Basically, what she wrote was, “I remember the first time Jackson met our son, who was just a few months old, and Jackson immediately came over and wanted to hold him, play with him. I’d never seen a non-Indian teenage boy do that before. And I still haven’t seen it.” I think she said there was another boy there that was his age, and it was not unusual for a teenage boy to give a baby the time of day when his peers are around. She said, “I was recently around teenage boys who understandably were focused on themselves and their peers, and I was reminded of how unusual that first encounter between our son and Jackson was. I want to encourage Jackson to continue being counter-cultural and nurturing his fathering skills, even at a young age.”

So I sent this to Jackson. I would say that he-

Jeff:
Did he love it?

Jeremy:
Yeah, he did. I’ve seen this. This is definitely true. I see this dynamic in other families, but definitely in our family. If a couple comes over with three or four little kids, our kids immediately engage with those little kids, especially when they’re really little and really fun. They have cousins that are really young. And part of this is just enjoying extended family relationships, valuing children, valuing family, valuing all those age groups. And not fixating on the modern definition of socialization is, “Do my kids feel comfortable with peers.” And then we checked the box.

Jeff:
Not even peers, but 12 month gap, right?

Jeremy:
Yes. Yeah, almost exactly their age.

Jeff:
If you go over one year, one day over, it’s no good.

Jeremy:
You literally think that’s what socialization is. But we don’t understand that, that our kids need to be socialized intergenerationally. That is so important, if family is going to be important.
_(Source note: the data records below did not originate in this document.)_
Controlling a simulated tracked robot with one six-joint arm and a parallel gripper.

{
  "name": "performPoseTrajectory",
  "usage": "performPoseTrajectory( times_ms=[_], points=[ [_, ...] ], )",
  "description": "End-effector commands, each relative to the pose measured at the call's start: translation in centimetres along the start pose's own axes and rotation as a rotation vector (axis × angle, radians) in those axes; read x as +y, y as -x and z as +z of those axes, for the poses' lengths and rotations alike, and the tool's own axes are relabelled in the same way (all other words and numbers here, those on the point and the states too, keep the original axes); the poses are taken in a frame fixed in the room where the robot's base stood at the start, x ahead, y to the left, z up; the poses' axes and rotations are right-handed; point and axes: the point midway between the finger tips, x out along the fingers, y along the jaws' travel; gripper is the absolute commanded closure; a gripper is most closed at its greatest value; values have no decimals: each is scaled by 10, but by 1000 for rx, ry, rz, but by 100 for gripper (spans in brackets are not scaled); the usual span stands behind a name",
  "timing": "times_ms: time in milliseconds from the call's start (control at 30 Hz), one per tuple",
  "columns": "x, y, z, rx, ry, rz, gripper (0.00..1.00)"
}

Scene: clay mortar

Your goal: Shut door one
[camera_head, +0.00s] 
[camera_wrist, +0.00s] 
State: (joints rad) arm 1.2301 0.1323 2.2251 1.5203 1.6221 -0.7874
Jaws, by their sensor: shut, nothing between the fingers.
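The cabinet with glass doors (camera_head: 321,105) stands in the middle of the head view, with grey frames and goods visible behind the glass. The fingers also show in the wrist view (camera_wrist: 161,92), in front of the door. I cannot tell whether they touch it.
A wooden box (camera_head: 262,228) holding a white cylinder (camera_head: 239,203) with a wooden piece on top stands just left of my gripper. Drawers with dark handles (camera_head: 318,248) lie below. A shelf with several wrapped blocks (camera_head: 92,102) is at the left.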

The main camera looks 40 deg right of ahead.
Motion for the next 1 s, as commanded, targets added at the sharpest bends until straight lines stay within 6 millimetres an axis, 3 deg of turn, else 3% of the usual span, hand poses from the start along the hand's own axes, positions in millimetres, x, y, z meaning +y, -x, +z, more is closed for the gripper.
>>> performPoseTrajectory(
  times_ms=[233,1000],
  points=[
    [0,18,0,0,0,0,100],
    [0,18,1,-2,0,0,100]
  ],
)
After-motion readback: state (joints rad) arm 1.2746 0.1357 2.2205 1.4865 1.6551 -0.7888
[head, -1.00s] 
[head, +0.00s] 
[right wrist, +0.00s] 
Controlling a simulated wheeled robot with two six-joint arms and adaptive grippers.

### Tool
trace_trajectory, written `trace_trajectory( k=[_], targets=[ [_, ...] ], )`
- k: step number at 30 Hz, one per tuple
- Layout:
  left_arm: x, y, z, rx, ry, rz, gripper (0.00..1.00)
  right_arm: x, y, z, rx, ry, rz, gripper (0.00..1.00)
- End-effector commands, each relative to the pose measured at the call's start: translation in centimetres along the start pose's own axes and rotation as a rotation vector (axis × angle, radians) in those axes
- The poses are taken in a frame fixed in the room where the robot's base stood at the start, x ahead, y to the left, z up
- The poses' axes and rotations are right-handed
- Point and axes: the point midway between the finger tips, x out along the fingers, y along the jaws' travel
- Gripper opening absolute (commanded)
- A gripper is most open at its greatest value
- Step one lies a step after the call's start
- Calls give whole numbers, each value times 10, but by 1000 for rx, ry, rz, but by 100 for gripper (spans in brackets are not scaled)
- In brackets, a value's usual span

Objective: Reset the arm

Because guess how many people in their family, your kids are going to be that are almost exactly their age? There might be a cousin somewhere, right?

Jeff:
Yeah.

Jeremy:
If family is the value, your kids have to value people that are older and younger than them, and know how to build relationships and engage with all those different age ranges. This is just a principle that I think our culture has almost no value for. So Jeff, how have you seen this play out?

Jeff:
I mean, I totally agree. It just comes down to normalization too. If you’re just constantly around intergenerational relationships when you’re encouraging it. I mean, one thing, yeah, I mean, obviously, it comes down to the other parent. But we think Kinsley is responsible enough and big enough where we almost encourage, and she eats it up. That’s part of it too. Anytime we have a family over with a baby, we ask, “Can she hold her?” And she wants to.

Jeremy:
Yeah.

Jeff:
Now it’s to the point where she asks, like, “Can I hold the baby? Can I be with the baby? Can I watch the baby?” Even the other night, it was the best. We had some friends over, they brought their one month old over, and she wanted to lay her down in a separate room where you could still hear, but not fully to bed, just laying down. And one month old, you can’t roll over, you can’t do anything. But just needed to keep an eye on, so Kinsley was just volunteering like, “Oh, I’ll just go watch it.” So she just went and sat with the baby and pet her hair for… Stuff like that.

That comes down to, I think, just normalizing those relationships, encouraging those relationships. I don’t think babies are as fragile as people think, so I think that’s the one that really… You really set yourself up to fail, in my opinion, where you’re constantly telling your toddler, “Don’t touch. Don’t touch. Watch out. Watch out. Be careful. Be careful.” Now, of course, hold the neck appropriately. Of course, it’s a baby. If you got a crazy kid that just doesn’t understand that, then we don’t want the baby to get hurt, but I think we overcrank that one.

Jeremy:
Yes.

Jeff:
That, literally, I think starts that. Of just, “Be with your friend, and that’s it. Don’t touch anyone, see anyone, talk to anyone else.”

Jeremy:
Right.

Jeff:
Like, no, let them talk to the babies and touch the babies and stuff like that. And it builds up that trust, that desire. And then, yeah, obviously, the older relationships, intergenerational relationships. And just giving credence to the fact that teenagers are so much, they’re adults in common culture, and, I mean, in cultures past.

Jeremy:
Right.

Jeff:
So these lies we believe of like, “Oh, they’re going to hate family, hate kids, hate babies. Not want to be around anyone.” If you’re feeding that, then you’re not helping it. So try to look for little fun ways to resist that. And that’s an easy one right there.